**Written task:** Below are entries; repeat exactly, and nothing else, the lines from the one holding "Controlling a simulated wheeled" through the one holding "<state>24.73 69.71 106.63", inclusive. Leave the pictures out.

**Records for the exercise:**
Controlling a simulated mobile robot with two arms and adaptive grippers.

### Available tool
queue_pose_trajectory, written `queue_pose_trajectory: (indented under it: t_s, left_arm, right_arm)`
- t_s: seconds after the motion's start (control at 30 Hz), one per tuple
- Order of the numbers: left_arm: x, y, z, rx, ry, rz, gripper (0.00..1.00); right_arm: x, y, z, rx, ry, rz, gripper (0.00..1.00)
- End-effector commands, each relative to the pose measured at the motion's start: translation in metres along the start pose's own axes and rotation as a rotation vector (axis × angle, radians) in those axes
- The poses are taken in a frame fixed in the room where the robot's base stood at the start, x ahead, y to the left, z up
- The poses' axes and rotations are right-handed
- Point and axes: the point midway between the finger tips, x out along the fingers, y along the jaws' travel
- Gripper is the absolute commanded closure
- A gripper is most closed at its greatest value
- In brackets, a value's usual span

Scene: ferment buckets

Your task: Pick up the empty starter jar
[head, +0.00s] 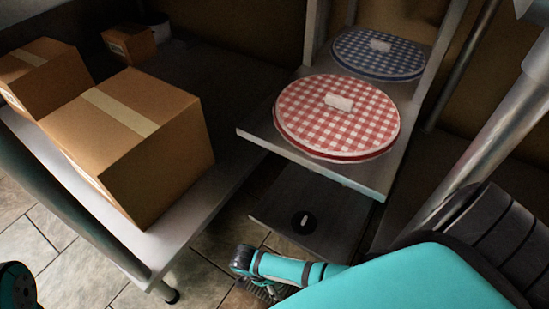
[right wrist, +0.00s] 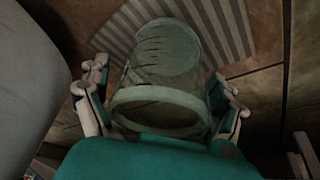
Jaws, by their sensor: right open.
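The starter jar (right wrist: 168,72) is a greenish clear glass jar in the right wrist view. Its round rim faces the camera and its round far end lies beyond; I see no clear contents. My right gripper (right wrist: 160,90) is open, with one finger on each side of the jar; whether either finger touches the glass I cannot tell. The teal palm hides part of the near side. I cannot make out the jar in the head view. My left gripper is not in view; only a dark and teal part of me shows at the lower left corner.
Buckets with a red checked lid (head: 338,115) and a blue checked lid (head: 379,54) stand on a shelf (head: 257,128). Cardboard boxes (head: 135,140) crowd the left table. A ribbed grey surface (right wrist: 228,25) lies behind the jar.

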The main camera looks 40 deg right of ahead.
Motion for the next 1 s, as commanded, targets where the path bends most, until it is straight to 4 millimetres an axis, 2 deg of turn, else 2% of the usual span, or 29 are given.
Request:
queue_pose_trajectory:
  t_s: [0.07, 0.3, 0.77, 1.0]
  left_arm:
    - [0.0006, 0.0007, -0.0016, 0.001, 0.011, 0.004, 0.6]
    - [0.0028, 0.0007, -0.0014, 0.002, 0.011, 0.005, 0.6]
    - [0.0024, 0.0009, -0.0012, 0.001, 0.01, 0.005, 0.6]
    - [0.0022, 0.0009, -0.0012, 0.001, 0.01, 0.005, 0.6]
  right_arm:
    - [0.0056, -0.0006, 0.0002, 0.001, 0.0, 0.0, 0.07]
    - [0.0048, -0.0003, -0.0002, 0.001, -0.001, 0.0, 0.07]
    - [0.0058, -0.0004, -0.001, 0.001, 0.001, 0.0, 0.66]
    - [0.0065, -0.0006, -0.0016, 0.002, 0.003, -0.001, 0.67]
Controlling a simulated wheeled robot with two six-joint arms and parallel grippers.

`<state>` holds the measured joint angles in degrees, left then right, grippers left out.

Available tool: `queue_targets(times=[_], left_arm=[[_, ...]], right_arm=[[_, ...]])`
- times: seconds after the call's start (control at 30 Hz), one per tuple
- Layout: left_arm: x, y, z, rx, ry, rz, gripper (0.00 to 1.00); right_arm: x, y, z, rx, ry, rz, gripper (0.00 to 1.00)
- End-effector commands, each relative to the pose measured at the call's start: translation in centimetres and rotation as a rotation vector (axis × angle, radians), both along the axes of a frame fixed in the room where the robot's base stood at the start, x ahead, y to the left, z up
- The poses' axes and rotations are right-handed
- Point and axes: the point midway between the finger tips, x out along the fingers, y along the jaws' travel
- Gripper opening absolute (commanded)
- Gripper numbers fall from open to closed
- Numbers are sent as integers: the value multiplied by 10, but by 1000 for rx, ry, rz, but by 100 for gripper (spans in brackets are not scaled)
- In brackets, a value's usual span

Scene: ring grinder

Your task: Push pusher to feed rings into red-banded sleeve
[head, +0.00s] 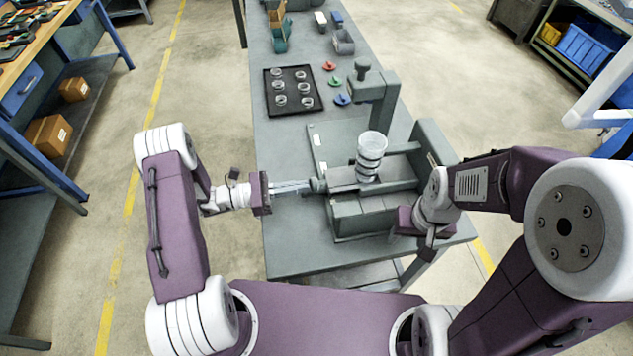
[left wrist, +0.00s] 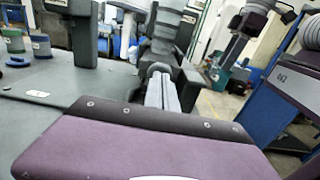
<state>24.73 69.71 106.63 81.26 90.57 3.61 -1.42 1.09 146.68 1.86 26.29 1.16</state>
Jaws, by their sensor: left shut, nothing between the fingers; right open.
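The grey ring grinder (head: 372,215) stands on the bench with a clear, dark-banded ring stack (head: 371,152) upright over its channel. I cannot make out a red band on it. The grey pusher knob (head: 317,185) sticks out of the machine's left end; it also shows in the left wrist view as a dark round end (left wrist: 158,70). My left gripper (head: 308,187) is shut and empty, its tips at or just left of the knob; contact is unclear. Its fingers also show in the left wrist view (left wrist: 161,90). My right gripper (head: 428,245) is open at the machine's right front.
A black tray (head: 270,110) with several clear rings lies further back on the bench (head: 285,240). Red (head: 329,66), green (head: 334,80) and blue (head: 342,100) pieces lie beside it. A grey post (head: 378,92) rises behind the grinder. Bins stand at the far end.

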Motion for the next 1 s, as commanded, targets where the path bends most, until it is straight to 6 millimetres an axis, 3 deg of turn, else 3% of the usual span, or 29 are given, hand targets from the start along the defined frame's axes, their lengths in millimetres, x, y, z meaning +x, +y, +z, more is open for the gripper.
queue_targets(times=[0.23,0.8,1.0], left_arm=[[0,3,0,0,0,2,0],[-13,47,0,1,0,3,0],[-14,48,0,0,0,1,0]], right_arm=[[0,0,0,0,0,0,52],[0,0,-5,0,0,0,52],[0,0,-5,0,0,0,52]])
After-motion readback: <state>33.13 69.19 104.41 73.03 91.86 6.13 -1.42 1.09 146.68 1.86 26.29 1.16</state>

**Completed task:**
Controlling a simulated wheeled robot with two six-joint arms and parallel grippers.

`<state>` holds the measured joint angles in degrees, left then right, grippers left out.

Available tool: `queue_targets(times=[_], left_arm=[[_, ...]], right_arm=[[_, ...]])`
- times: seconds after the call's start (control at 30 Hz), one per tuple
- Layout: left_arm: x, y, z, rx, ry, rz, gripper (0.00 to 1.00); right_arm: x, y, z, rx, ry, rz, gripper (0.00 to 1.00)
- End-effector commands, each relative to the pose measured at the call's start: translation in centimetres and rotation as a rotation vector (axis × angle, radians), both along the axes of a frame fixed in the room where the robot's base stood at the start, x ahead, y to the left, z up
- The poses' axes and rotations are right-handed
- Point and axes: the point midway between the finger tips, x out along the fingers, y along the jaws' travel
- Gripper opening absolute (commanded)
- Gripper numbers fall from open to closed
- Numbers are sent as integers: the value multiplied by 10, but by 1000 for rx, ry, rz, but by 100 for gripper (spans in brackets are not scaled)
- In brackets, a value's usual span

Scene: ring grinder

Your task: Push pusher to feed rings into red-banded sleeve
[head, +0.00s] 
[left wrist, +0.00s] 
<state>24.73 69.71 106.63 81.26 90.57 3.61 -1.42 1.09 146.68 1.86 26.29 1.16</state>

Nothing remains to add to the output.